Exercise:
Copy all the material below, exactly as it stands.

Data segment:

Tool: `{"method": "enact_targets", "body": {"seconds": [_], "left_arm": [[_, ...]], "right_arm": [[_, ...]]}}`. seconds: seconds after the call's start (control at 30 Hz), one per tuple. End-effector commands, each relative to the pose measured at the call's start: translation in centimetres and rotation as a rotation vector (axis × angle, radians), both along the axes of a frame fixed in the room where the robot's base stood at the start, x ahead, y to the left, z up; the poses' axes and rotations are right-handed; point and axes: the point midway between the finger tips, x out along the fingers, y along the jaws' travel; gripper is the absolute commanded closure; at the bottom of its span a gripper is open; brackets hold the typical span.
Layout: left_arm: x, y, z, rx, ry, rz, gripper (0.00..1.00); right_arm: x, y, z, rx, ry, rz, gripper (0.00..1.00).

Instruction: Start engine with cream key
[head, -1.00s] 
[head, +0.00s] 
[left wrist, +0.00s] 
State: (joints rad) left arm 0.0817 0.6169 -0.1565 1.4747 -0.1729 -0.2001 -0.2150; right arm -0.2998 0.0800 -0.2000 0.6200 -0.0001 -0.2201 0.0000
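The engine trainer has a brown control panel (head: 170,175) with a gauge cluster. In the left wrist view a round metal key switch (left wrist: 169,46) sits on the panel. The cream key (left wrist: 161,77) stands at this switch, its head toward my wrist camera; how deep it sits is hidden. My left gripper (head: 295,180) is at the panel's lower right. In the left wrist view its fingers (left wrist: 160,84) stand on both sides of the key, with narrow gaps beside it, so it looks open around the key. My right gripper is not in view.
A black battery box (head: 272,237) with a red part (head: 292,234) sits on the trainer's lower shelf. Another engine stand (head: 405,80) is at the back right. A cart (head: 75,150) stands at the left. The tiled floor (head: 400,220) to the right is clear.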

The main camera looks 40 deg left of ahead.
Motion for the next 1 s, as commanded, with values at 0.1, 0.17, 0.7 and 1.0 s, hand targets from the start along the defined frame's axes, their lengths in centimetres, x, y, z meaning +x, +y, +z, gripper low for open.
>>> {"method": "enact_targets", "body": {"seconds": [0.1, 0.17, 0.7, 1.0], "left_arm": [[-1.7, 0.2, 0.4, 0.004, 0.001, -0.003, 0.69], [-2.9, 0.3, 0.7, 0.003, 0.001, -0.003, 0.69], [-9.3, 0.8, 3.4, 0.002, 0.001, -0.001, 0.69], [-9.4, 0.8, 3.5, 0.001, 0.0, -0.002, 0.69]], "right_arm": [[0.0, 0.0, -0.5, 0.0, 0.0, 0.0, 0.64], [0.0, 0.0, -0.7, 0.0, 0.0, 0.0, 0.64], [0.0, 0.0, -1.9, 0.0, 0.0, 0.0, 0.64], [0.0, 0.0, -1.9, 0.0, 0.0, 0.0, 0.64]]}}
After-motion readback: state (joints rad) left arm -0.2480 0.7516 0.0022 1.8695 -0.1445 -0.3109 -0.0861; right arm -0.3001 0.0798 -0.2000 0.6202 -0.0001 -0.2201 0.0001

The reply:
Tool: `{"method": "enact_targets", "body": {"seconds": [_], "left_arm": [[_, ...]], "right_arm": [[_, ...]]}}`. seconds: seconds after the call's start (control at 30 Hz), one per tuple. End-effector commands, each relative to the pose measured at the call's start: translation in centimetres and rotation as a rotation vector (axis × angle, radians), both along the axes of a frame fixed in the room where the robot's base stood at the start, x ahead, y to the left, z up; the poses' axes and rotations are right-handed; point and axes: the point midway between the finger tips, x out along the fingers, y along the jaws' travel; gripper is the absolute commanded closure; at the bottom of its span a gripper is open; brackets hold the typical span.
Layout: left_arm: x, y, z, rx, ry, rz, gripper (0.00..1.00); right_arm: x, y, z, rx, ry, rz, gripper (0.00..1.00).

Instruction: Start engine with cream key
[head, -1.00s] 
[head, +0.00s] 
[left wrist, +0.00s] 
State: (joints rad) left arm 0.0817 0.6169 -0.1565 1.4747 -0.1729 -0.2001 -0.2150; right arm -0.2998 0.0800 -0.2000 0.6200 -0.0001 -0.2201 0.0000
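The engine trainer has a brown control panel (head: 170,175) with a gauge cluster. In the left wrist view a round metal key switch (left wrist: 169,46) sits on the panel. The cream key (left wrist: 161,77) stands at this switch, its head toward my wrist camera; how deep it sits is hidden. My left gripper (head: 295,180) is at the panel's lower right. In the left wrist view its fingers (left wrist: 160,84) stand on both sides of the key, with narrow gaps beside it, so it looks open around the key. My right gripper is not in view.
A black battery box (head: 272,237) with a red part (head: 292,234) sits on the trainer's lower shelf. Another engine stand (head: 405,80) is at the back right. A cart (head: 75,150) stands at the left. The tiled floor (head: 400,220) to the right is clear.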

The main camera looks 40 deg left of ahead.
Motion for the next 1 s, as commanded, with values at 0.1, 0.17, 0.7 and 1.0 s, hand targets from the start along the defined frame's axes, their lengths in centimetres, x, y, z meaning +x, +y, +z, gripper low for open.
>>> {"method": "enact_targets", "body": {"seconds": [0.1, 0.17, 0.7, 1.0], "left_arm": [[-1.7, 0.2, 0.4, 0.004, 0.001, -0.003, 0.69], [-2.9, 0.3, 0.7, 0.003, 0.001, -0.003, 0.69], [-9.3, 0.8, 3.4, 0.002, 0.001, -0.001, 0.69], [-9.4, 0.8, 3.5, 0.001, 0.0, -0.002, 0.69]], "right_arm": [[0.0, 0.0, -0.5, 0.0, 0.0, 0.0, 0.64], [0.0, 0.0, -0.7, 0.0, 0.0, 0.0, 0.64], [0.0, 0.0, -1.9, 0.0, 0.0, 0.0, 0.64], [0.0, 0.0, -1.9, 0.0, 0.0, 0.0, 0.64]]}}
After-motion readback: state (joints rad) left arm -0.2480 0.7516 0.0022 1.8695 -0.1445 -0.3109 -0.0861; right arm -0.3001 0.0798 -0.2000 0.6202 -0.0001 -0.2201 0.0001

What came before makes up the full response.